Footage garnered from emergency response vehicle dashcams and survivors’ mobiles shows the now-familiar ash clouds, orange skies and deadlocked queues of fleeing traffic – no less shocking for that familiarity. In one remarkable shot, four horses gallop away from the inferno, as if having already abandoned the four horsemen in their haste to escape the apocalypse. The irony is stark: Paradise sure looks a lot like hell.

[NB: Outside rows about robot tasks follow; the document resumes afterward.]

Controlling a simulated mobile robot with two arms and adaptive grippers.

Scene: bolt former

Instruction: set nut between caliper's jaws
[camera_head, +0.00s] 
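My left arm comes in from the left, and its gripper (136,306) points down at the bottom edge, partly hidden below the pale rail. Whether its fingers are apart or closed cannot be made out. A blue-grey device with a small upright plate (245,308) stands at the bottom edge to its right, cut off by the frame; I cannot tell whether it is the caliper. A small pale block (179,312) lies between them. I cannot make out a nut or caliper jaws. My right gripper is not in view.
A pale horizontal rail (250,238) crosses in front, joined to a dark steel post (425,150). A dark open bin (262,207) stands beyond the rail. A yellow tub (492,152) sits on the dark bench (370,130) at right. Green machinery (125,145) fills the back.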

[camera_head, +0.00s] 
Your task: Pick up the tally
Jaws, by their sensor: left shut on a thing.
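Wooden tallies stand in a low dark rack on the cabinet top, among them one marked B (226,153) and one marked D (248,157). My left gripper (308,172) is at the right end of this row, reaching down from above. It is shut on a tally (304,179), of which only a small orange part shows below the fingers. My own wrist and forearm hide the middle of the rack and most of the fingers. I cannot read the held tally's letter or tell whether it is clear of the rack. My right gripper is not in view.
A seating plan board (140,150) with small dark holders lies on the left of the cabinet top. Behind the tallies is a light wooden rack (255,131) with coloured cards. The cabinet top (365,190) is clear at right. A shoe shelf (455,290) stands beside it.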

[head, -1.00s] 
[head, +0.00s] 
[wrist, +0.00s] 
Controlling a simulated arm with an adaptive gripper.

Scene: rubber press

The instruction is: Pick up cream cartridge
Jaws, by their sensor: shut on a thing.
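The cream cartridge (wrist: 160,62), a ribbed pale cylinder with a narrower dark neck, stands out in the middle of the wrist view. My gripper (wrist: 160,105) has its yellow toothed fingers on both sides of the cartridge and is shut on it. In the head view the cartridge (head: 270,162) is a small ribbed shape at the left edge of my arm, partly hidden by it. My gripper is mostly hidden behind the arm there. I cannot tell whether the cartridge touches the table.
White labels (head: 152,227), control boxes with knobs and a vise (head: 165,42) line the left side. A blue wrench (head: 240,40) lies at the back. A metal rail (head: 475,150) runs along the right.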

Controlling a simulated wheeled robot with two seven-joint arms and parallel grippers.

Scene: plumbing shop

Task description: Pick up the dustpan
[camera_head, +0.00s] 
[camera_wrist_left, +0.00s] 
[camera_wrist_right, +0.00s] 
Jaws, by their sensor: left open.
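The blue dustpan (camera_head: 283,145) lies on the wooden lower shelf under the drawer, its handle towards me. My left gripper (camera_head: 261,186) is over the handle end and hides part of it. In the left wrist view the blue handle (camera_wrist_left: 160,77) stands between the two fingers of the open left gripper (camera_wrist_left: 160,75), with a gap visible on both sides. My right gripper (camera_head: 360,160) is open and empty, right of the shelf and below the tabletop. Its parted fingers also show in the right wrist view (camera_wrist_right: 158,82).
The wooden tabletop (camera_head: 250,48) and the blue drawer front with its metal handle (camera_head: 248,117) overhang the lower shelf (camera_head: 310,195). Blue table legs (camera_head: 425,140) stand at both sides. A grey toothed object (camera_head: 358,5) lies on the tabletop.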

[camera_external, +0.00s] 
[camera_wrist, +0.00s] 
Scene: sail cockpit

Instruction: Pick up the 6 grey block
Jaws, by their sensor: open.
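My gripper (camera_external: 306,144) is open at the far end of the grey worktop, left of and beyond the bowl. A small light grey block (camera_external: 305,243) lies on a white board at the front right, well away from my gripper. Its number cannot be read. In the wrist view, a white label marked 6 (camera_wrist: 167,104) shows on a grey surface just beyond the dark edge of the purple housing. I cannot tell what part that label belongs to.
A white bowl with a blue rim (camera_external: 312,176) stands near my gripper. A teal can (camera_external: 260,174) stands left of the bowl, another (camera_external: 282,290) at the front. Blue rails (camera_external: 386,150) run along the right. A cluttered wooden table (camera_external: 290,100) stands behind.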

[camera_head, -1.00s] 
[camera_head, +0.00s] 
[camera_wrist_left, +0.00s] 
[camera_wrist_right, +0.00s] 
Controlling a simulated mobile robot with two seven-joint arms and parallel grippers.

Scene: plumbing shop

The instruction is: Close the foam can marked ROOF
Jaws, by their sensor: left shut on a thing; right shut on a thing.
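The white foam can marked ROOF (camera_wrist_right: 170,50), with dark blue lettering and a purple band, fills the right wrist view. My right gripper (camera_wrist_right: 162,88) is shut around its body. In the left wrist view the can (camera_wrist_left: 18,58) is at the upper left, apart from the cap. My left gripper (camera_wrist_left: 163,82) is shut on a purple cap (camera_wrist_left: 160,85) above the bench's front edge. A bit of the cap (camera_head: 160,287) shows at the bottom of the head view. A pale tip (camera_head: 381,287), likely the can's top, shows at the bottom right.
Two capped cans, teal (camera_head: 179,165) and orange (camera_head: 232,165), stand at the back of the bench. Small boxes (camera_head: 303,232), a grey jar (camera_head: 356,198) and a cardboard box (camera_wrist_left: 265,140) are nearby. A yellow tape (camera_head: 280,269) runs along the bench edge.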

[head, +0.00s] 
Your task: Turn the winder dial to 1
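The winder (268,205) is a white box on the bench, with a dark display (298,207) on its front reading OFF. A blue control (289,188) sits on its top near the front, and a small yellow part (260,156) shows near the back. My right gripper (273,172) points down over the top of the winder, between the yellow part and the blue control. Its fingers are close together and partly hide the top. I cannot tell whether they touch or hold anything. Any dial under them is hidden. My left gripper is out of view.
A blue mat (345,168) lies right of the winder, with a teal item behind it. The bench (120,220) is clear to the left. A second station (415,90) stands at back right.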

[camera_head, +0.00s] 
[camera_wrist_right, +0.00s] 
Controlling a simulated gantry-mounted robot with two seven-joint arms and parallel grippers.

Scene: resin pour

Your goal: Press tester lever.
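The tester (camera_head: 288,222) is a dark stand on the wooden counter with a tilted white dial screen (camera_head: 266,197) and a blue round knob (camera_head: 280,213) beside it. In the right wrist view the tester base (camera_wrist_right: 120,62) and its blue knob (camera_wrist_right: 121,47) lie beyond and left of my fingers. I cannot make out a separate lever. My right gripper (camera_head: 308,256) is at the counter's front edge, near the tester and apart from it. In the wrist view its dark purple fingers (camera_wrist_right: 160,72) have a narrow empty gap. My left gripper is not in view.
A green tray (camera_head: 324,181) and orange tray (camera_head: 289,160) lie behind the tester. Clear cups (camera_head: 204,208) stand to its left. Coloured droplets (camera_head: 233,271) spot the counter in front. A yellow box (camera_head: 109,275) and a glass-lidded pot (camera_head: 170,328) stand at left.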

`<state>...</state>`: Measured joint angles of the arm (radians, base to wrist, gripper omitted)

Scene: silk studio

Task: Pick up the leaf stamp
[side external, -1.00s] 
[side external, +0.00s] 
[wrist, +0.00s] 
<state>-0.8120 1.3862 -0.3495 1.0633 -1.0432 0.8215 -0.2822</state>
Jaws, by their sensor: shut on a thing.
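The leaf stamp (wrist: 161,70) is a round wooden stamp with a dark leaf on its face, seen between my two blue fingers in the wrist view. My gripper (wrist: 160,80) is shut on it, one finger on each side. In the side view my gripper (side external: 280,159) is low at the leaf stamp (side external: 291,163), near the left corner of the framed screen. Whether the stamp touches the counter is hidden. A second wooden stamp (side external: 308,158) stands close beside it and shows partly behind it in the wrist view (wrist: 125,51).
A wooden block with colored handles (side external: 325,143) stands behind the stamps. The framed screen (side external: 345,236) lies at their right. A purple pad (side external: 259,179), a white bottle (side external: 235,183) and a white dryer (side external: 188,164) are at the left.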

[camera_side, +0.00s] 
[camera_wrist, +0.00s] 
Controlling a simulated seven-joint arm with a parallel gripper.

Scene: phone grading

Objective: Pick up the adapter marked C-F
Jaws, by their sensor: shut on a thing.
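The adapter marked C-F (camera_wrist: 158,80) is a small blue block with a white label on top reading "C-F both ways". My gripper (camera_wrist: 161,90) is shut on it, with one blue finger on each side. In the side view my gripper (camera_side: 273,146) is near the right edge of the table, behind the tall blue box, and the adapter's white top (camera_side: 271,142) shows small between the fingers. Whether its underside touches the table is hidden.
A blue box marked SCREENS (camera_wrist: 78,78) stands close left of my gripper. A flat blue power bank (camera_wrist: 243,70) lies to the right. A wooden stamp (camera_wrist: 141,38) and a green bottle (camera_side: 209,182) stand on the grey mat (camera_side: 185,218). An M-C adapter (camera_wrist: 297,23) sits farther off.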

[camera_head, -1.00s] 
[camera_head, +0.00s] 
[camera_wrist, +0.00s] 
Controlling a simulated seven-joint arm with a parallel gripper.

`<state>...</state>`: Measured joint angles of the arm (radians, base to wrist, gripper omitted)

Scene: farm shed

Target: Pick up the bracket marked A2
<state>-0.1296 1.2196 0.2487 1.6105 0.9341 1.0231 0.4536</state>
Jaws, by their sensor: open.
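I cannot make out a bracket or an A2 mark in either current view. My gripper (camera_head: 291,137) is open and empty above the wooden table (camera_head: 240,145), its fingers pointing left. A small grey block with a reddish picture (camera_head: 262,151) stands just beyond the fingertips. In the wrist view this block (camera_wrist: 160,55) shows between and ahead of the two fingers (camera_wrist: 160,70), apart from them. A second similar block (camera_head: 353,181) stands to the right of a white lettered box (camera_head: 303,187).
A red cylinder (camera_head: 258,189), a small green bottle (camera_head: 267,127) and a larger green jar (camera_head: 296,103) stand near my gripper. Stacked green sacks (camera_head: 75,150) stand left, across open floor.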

It is the small-town heroes who are ultimately the film’s centre, however. These include square-jawed local cop Matt Gates, tireless school district superintendent Michelle John and the town-drunk-turned-town-mayor Woody Culleton (how’s that for living out the American Dream?). At one point the real-life Erin Brockovich even pops up to lend support to a class action suit. These displaced characters from a Frank Capra movie are now just displaced; scattered across the state, living half-lives in motels and trailers, while they await any news.

Rebuilding Paradise might easily have blazed with righteous fury, but its conclusions are quieter and bleaker. There are big societal, historical and pyrogeographical reasons why such disasters now happen with increasing frequency. But none of that is the fault of these good people. They just want to go home.